:: TASK OBJECTIVE ::
Reproduce all of the data exactly, with no line skipped.

:: MATERIAL PROVIDED ::
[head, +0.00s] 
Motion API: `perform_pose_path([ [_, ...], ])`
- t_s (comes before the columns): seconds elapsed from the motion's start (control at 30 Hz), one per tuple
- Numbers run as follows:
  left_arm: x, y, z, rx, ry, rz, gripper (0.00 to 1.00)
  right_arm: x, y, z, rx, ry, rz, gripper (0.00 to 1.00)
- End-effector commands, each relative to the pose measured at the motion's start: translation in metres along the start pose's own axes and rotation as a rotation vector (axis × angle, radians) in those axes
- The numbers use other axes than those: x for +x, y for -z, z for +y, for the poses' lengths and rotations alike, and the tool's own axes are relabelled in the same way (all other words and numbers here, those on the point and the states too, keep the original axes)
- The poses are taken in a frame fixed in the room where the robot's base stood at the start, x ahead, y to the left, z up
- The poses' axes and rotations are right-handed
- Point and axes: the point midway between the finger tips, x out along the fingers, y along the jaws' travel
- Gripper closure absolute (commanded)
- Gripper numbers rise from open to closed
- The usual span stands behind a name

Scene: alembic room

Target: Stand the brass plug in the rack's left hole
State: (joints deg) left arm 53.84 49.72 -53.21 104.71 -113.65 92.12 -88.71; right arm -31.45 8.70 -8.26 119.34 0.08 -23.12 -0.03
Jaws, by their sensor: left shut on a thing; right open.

:: SOLUTION FOR THIS TASK ::
[head, +0.00s] 
Motion API: `perform_pose_path([ [_, ...], ])`
- t_s (comes before the columns): seconds elapsed from the motion's start (control at 30 Hz), one per tuple
- Numbers run as follows:
  left_arm: x, y, z, rx, ry, rz, gripper (0.00 to 1.00)
  right_arm: x, y, z, rx, ry, rz, gripper (0.00 to 1.00)
- End-effector commands, each relative to the pose measured at the motion's start: translation in metres along the start pose's own axes and rotation as a rotation vector (axis × angle, radians) in those axes
- The numbers use other axes than those: x for +x, y for -z, z for +y, for the poses' lengths and rotations alike, and the tool's own axes are relabelled in the same way (all other words and numbers here, those on the point and the states too, keep the original axes)
- The poses are taken in a frame fixed in the room where the robot's base stood at the start, x ahead, y to the left, z up
- The poses' axes and rotations are right-handed
- Point and axes: the point midway between the finger tips, x out along the fingers, y along the jaws' travel
- Gripper closure absolute (commanded)
- Gripper numbers rise from open to closed
- The usual span stands behind a name

Scene: alembic room

Target: Stand the brass plug in the rack's left hole
State: (joints deg) left arm 53.84 49.72 -53.21 104.71 -113.65 92.12 -88.71; right arm -31.45 8.70 -8.26 119.34 0.08 -23.12 -0.03
Jaws, by their sensor: left shut on a thing; right open.

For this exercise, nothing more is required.